The lower elementary functions (also called Skolem elementary functions) are functions generated from the successor, modified subtraction, projection functions by the operations of composition and summation. Are the lower elementary functions closed under limited recursion? More precisely, if $g(k_0,\dots,k_{n-1})$, $h(k_0,\dots,k_{n+1})$, and $j(k_0,\dots,k_n)$ are lower elementary, is the function $f(k_0,\dots,k_n)$ defined below lower elementary? \begin{align*} f(k_0,\dots,k_{n-1},0) & = g(k_0,\dots,k_{n-1}),\\ f(k_0,\dots,k_{n-1},i+1) & = h(k_0,\dots,k_{n-1},i,f(k_0,\dots,k_{n-1},i)),\\ f(k_0,\dots,k_n) & \leqslant j(k_0,\dots,k_n). \end{align*}
This is an open question in the book Subrecursion by H.E. Rose (see p. 119, Open Problem 2), but I want to know whether it is still open now.
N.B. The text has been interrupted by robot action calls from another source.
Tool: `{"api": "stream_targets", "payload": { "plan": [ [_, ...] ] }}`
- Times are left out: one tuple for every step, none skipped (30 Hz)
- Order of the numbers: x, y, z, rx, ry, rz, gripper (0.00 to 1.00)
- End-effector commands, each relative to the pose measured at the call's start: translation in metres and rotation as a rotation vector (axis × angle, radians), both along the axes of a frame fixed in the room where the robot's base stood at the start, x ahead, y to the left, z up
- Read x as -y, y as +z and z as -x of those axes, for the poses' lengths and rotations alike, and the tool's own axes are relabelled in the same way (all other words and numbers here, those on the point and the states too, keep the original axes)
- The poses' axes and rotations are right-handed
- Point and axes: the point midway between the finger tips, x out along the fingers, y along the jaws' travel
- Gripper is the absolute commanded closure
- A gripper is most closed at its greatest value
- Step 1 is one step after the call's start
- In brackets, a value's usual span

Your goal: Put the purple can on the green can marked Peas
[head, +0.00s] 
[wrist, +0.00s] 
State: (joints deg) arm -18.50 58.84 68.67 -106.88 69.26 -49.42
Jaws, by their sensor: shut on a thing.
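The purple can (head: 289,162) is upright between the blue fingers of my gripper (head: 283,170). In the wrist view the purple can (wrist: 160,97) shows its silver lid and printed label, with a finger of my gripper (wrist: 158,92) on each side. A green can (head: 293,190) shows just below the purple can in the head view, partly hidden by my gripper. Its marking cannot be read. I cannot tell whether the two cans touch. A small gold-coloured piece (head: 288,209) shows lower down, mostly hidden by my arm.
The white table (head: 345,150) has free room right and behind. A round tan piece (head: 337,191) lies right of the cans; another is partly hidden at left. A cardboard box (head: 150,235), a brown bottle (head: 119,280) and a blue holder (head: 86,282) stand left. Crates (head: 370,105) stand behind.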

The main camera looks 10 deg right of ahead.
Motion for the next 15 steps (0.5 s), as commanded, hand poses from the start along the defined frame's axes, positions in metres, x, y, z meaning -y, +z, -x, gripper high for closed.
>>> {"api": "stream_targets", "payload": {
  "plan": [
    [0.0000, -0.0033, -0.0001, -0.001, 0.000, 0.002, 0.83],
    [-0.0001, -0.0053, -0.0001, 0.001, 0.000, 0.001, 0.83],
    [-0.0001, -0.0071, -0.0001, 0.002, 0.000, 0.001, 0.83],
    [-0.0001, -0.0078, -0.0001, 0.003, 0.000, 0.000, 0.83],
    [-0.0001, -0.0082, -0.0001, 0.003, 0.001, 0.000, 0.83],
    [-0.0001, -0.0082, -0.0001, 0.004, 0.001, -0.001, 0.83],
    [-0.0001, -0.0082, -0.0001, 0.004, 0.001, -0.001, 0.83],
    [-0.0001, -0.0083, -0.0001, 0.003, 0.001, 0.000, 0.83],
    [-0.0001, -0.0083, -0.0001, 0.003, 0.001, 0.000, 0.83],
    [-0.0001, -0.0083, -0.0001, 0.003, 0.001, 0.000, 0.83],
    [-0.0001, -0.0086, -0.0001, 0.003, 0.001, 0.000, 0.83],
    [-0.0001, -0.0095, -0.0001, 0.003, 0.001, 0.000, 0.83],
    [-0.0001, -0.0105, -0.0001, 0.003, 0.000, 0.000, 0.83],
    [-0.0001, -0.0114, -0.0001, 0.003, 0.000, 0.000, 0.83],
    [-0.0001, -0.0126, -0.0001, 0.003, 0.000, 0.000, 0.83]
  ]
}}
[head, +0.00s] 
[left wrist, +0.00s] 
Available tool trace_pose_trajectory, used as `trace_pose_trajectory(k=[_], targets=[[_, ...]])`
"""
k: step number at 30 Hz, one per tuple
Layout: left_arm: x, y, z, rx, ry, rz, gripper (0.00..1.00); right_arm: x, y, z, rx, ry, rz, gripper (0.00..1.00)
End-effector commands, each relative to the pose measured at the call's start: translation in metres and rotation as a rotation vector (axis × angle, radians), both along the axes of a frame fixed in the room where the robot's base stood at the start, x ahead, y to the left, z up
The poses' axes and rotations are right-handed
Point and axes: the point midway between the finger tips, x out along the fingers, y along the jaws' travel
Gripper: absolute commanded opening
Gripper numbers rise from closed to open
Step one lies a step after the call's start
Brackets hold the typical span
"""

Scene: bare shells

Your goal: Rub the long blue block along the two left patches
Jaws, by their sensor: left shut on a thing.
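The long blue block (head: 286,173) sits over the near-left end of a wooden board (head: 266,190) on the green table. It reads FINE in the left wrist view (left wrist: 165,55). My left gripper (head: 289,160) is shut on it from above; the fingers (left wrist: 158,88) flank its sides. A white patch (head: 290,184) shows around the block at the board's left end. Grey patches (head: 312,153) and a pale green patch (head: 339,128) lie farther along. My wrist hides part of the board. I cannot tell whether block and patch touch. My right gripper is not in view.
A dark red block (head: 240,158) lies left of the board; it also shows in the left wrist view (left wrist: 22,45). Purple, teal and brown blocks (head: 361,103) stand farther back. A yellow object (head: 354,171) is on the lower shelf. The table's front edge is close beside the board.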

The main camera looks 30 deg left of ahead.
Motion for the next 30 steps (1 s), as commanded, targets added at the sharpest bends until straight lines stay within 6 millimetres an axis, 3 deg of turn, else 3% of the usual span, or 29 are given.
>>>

Another related open question in the book (see p. 121, Open Problem 3) is that in the definition of the lower elementary functions, whether we can replace the operation of summation by the operation of limited minimum (and at the same time add the multiplication function to the basic functions). Is this question still open now?